• **Written request**
Every line from the one containing "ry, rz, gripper" through the end of the listing below must be given again exactly, and nothing else; exclude pictures.

>> BEGIN Source excerpt

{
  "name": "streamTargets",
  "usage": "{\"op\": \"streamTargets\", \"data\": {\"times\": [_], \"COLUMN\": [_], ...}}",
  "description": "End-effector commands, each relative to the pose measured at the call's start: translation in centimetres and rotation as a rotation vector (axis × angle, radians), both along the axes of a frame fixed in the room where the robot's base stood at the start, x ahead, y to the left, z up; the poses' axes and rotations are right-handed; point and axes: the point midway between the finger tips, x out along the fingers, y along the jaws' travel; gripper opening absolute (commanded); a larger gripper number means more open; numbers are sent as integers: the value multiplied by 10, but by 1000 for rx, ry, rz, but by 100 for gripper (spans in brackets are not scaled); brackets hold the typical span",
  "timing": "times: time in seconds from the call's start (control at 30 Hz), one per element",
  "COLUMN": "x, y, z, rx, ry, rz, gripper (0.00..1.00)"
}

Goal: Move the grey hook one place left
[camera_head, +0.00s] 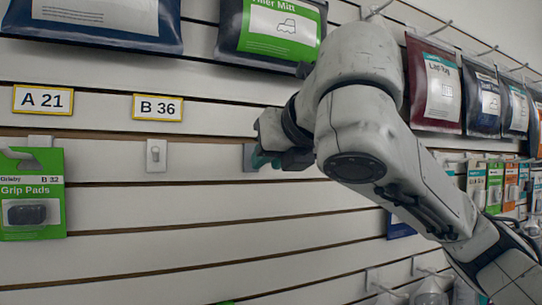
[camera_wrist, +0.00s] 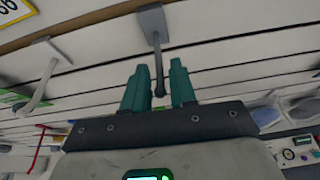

>> END Source excerpt

• **Result for this task**
  "COLUMN": "x, y, z, rx, ry, rz, gripper (0.00..1.00)"
}

Goal: Move the grey hook one place left
[camera_head, +0.00s] 
[camera_wrist, +0.00s] 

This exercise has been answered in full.